Who would say are the founding stones of the kind of sound you have?
-I think that our sound is rooted in the underground scene from the UK in around ’07/’08 sort of time, which I think was a bit of a golden age. There is also a heavy Deftones influence and we also have a bit of post-metal creeping in, I think.
When you play slow do you have to think differently arranging the music than if you play faster and vice versa?
-Our approach to writing is always pretty much the same, and that is that we want to have ups and downs in all of our songs so that they take you on a bit of a journey and you end up somewhere different to where you started. So if we have a slow song then we like to take it up somewhere in the song, and if it’s a fast song then we like to bring it down somewhere. For me, impact and feeling in songs comes from good dynamics and that is one of the most important things for us.
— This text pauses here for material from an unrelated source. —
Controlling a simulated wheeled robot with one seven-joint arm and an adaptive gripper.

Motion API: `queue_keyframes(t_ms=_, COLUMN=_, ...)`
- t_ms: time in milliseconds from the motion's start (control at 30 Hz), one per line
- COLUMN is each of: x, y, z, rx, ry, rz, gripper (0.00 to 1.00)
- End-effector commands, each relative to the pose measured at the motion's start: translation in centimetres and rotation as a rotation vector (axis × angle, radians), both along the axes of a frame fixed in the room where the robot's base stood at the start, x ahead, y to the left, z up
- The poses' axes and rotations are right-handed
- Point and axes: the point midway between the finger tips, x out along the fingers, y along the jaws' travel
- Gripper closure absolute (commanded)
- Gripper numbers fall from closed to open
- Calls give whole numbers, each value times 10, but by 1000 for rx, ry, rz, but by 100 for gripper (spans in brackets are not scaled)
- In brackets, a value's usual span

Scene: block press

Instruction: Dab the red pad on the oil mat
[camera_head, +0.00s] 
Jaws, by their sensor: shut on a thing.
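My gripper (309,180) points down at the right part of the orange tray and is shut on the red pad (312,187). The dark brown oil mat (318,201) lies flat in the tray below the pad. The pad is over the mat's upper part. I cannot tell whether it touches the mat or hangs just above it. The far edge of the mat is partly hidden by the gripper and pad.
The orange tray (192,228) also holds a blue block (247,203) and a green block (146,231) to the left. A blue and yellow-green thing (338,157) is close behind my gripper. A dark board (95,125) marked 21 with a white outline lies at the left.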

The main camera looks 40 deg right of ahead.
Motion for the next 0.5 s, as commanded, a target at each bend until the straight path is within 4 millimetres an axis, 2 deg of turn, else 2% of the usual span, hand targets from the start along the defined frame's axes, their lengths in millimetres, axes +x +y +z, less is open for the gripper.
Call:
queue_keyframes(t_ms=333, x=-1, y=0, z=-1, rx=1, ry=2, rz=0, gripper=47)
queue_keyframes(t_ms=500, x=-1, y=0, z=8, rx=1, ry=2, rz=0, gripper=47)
Will your music work in a live environment? What kind of stage environment would best suit your music; a big stage or a small club?
.-We always have playing the songs live in mind when we’re writing so I think that our songs possibly work better live than on recording. We like to tailor our set list to the venue and audience that we’re playing to, so in small sweaty rooms we like to keep the energy up and thumping, and on bigger stages we can play our more expansive songs to give them justice.
Everybody seem to be disappointed with something once they have released a recording. What would you have liked done differently the last time around?
-We are honestly not disappointed with our album. There are definitely things that we will do differently next time, but we wouldn’t change the one we just did at all. Next time I think we will change our approach to writing to try and get away from the inevitable classic first album mistakes. It will be less of a mix tape, I think.
Is it hard to reach out to all those that might be interested in your music? What alleys have you used to get people familiarized with your band?
-It is hard, and a lot of the time using the internet is as useful as shouting in to a vacuum. The best place to get people interested is to jump in the van, get out there and play your music to new people. Potential fans rarely come to you, so you have to go to them instead.
What to you is a great front cover? What should a cover have to make it great?
-You want you album to be striking, memorable, easy to make out and reflect the mood of the album.
Do you feel that you are part of a national scene? What is the climate for metal in your country?
-We actually find it very hard to place ourselves in any scene. We deliberately try to steer away from what other bands are doing, and whilst that can help us stand out, it can also hinder us as it’s harder to find gigs that we’re suitable for! In the UK right now hardcore seems to be the thing and punkier sounds seem to be making a resurgence. There isn’t a massive appetite for metal right now, but as always in the UK, these things go in circles.
How do one promote one self the best possible way?
-Always make sure that you have something interesting to say, time it right and make it as easy as possible for people to interact with whatever you are showing them. People don’t like to put the work in so you have to hand it to them on a plate!
What does the future hold
-We will be touring the album as much as we can and trying to get our faces about and then we will get to work on album number two and see if we can make any improvements! Maybe we will get to play in Sweden? Who knows?